>> start
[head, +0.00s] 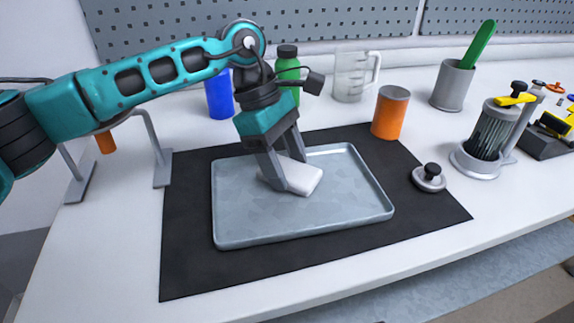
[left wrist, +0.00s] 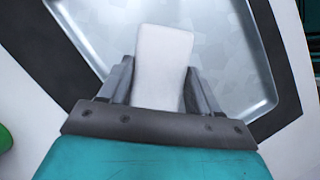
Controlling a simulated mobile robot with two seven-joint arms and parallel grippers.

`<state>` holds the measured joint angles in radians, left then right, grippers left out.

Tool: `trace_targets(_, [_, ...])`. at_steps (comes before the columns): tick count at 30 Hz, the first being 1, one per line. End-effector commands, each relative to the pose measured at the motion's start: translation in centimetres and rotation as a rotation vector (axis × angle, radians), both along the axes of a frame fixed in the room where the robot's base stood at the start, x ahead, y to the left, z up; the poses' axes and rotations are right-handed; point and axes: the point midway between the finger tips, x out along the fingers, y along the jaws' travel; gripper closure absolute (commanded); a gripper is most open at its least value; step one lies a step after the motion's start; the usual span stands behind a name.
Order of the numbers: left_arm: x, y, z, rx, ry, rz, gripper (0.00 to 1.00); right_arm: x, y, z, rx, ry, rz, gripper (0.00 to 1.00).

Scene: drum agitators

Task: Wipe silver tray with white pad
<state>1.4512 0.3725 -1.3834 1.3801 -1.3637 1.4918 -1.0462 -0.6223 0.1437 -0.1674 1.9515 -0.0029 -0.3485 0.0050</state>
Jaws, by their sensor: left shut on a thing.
>> end
Transcribe the full listing character for character. Pictures are excluded.

■ Result of the exercise ■
[head, +0.00s] 
[left wrist, +0.00s] 
Controlling a simulated mobile robot with two seven-joint arms and parallel grippers.

`<state>` holds the measured joint angles in radians, left then right, grippers left out.

Tool: `trace_targets(_, [_, ...])`. at_steps (comes before the columns): tick count at 30 Hz, the first being 1, one per line. End-effector commands, each relative to the pose measured at the motion's start: translation in centimetres and rotation as a rotation vector (axis × angle, radians), both along the axes of a frame fixed in the room where the robot's base stood at the start, x ahead, y to the left, z up; the poses' axes and rotations are right-handed; point and axes: the point midway between the finger tips, x out along the fingers, y along the jaws' travel; gripper closure absolute (commanded); a gripper is most open at its least value; step one lies a step after the motion's start; the usual span stands behind a name.
Order of the numbers: left_arm: x, y, z, rx, ry, rz, gripper (0.00 to 1.00); right_arm: x, y, z, rx, ry, rz, gripper (0.00 to 1.00).

Scene: drum agitators

Task: Wipe silver tray with white pad
<state>1.4512 0.3725 -1.3834 1.3801 -1.3637 1.4918 -1.0462 -0.6223 0.1437 -0.1674 1.9515 -0.0029 -0.3485 0.0050</state>
Jaws, by their sensor: left shut on a thing.

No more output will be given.